Luckily, both Wizards All-Stars understand and embrace the pressure. 

"We're opposites, but we're the same in a way," Beal told NBC Sports Washington's Chris Miller. "He's more loud and outspoken, I'm more chill and relaxed, but you put us together, it's peanut butter and jelly."

Have you noticed that peanut butter and jelly always seems to be the go-to "good combination" for people? At least Beal didn't say something weird like tuna and bananas, although to each his own if that's what you like.

Anyway, more importantly, Wall understands this sandwich dynamic just as much as Beal does. Especially when the topic of a championship comes up. 

"I couldn't get it without him, and he couldn't do it without me," Wall said.  "I think that's the bond we have built, and it's gotten so much better each year."

One of the biggest reasons for divorce that we see in pro sports is ego. So many players don't understand what Wall alluded to. No matter how good you are, you can't do it alone. You need your wingman.

There were certainly rumblings or worries that Wall and Beal had their issues chemistry-wise earlier in their careers, but we're seeing two young stars grow as each season passes. 
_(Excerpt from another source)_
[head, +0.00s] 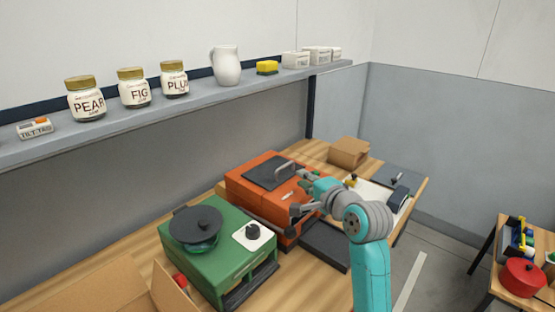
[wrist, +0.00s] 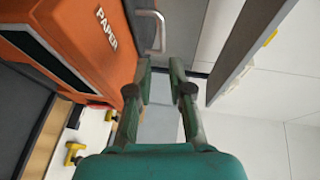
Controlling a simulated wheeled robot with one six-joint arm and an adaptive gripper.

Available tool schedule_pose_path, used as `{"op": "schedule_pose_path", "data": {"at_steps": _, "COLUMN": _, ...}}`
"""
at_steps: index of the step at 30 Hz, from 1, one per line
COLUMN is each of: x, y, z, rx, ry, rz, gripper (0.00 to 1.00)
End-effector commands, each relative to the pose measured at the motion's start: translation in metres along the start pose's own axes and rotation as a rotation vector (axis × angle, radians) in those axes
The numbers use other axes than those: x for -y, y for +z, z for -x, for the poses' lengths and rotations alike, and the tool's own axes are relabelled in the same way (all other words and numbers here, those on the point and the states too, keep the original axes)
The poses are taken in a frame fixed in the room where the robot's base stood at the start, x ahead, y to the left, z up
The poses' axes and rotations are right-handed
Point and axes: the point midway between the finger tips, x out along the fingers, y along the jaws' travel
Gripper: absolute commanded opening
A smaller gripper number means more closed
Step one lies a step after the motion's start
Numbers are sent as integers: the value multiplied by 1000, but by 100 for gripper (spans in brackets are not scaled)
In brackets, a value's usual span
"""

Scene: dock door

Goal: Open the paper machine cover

That doesn't mean there still won't be times where they don't click. That's natural.

Keep in mind though, this is the seventh season the two will play together. The NBA is known to chew up and spit out young, inexperienced teams. The grind is part of the journey. Wall and Beal have had playoff success and failures, but they went through it together.

Now comes the time where those learning experiences become something they grow from, and use it to fuel a push to their ultimate goal – a championship.

And maybe a better peanut butter and jelly sandwich.